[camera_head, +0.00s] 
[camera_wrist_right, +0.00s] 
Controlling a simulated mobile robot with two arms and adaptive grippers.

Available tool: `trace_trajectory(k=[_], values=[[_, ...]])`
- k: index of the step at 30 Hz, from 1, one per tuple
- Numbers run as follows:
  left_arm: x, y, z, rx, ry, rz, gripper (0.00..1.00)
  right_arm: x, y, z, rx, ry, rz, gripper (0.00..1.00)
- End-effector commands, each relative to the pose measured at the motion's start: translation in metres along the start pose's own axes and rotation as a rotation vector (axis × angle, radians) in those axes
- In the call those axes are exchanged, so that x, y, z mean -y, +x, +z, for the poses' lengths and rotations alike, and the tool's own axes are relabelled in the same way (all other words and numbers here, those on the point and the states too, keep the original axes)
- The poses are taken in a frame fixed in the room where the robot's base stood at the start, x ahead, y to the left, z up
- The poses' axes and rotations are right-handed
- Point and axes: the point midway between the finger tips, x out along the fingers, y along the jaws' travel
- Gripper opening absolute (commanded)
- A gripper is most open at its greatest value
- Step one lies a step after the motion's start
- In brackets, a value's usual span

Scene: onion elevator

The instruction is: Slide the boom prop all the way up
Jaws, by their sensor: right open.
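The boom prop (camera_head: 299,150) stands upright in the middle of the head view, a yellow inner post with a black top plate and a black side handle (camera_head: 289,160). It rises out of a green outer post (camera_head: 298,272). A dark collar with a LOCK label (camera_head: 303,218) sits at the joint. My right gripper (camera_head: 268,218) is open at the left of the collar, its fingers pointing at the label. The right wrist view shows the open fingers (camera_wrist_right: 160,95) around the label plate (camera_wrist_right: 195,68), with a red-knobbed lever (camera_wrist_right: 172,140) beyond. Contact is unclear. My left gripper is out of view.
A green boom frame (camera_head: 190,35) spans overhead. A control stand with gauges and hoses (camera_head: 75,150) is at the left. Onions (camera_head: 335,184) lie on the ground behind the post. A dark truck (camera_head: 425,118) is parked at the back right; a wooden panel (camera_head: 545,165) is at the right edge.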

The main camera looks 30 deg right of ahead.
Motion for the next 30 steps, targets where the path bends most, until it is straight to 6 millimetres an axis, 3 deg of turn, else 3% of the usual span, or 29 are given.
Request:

▬▬▬

WRITTEN PROBLEM: Gather up the lines that contain the word "most".

ANSWER FOR THE TASK:
- A gripper is most open at its greatest value
Motion for the next 30 steps, targets where the path bends most, until it is straight to 6 millimetres an axis, 3 deg of turn, else 3% of the usual span, or 29 are given.

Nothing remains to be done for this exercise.